- **Challenge**: Repeat exactly the lines running from the line that contains "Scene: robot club" to the line that contains "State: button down"; include both ends and add nothing.
-----
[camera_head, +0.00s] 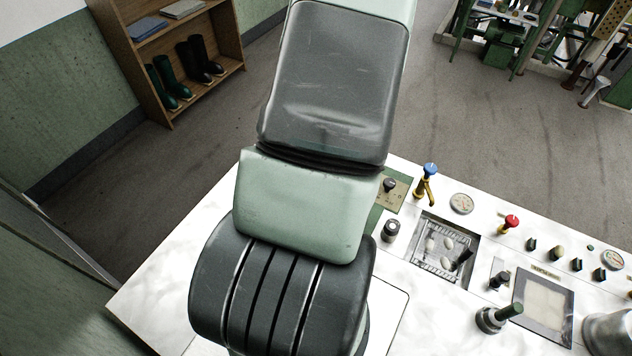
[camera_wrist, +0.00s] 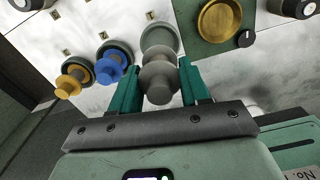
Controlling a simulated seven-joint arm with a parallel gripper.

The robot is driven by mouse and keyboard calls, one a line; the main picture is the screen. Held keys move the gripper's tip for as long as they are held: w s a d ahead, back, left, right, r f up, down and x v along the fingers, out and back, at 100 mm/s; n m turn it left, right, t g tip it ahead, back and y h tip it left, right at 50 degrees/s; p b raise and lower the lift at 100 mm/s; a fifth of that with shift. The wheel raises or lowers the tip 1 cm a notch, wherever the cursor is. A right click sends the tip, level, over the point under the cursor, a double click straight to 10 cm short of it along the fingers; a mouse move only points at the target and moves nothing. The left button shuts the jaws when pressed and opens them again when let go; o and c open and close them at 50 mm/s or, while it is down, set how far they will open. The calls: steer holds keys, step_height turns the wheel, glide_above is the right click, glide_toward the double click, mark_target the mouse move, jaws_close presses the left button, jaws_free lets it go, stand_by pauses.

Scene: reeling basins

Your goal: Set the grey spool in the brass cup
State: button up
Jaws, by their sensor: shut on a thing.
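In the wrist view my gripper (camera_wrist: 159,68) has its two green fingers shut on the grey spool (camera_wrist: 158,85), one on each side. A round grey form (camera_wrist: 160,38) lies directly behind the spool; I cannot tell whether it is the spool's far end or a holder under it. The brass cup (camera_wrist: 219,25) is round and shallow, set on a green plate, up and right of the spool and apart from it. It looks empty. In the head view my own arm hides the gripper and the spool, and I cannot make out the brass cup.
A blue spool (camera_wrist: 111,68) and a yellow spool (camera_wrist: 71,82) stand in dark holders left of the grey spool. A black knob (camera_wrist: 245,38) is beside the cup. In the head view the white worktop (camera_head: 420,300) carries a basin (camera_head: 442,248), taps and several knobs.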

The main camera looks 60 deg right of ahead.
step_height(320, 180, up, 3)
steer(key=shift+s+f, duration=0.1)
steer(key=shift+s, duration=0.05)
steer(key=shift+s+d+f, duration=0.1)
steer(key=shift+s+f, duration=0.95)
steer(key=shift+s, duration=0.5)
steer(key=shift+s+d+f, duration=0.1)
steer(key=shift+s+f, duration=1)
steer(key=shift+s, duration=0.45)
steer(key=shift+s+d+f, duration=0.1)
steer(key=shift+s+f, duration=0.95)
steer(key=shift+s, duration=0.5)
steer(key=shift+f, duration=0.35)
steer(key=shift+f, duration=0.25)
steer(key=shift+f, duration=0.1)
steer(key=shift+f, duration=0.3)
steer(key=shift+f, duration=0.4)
-----
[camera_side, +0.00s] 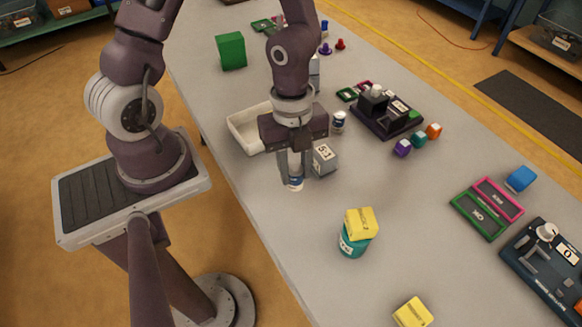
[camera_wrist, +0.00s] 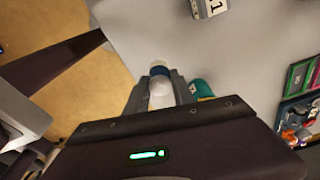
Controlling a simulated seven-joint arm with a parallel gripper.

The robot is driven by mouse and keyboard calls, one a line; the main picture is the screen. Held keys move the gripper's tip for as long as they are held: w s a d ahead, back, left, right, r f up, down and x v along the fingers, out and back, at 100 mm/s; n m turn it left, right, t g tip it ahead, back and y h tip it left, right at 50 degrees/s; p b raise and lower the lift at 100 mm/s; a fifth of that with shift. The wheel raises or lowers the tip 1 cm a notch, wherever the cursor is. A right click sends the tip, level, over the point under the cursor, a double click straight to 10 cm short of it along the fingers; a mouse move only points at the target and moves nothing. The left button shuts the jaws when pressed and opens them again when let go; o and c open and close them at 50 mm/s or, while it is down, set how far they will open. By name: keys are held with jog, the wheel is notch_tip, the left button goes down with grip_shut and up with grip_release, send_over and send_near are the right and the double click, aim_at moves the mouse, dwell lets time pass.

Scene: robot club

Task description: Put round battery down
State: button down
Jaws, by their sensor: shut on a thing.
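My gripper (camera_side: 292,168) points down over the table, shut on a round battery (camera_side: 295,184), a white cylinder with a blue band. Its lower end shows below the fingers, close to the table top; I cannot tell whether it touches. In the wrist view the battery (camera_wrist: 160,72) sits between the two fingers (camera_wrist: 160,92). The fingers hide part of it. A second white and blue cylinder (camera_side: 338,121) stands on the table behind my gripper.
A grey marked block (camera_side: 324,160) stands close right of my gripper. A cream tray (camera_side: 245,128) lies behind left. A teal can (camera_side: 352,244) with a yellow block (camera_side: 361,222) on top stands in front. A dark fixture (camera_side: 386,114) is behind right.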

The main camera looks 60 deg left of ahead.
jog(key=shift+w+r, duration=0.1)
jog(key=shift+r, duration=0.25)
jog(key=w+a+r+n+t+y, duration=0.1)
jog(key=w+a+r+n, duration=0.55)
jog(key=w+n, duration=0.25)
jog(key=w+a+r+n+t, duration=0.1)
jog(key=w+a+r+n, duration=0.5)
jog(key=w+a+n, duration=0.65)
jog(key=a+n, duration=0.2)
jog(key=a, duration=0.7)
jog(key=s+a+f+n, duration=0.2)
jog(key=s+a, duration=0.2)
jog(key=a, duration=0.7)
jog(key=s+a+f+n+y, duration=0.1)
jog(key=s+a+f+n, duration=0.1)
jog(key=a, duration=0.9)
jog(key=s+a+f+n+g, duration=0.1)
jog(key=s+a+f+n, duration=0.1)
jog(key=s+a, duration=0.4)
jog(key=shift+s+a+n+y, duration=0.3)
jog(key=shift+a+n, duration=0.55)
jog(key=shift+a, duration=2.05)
-----
- **Reply to the task**:
Scene: robot club

Task description: Put round battery down
State: button down

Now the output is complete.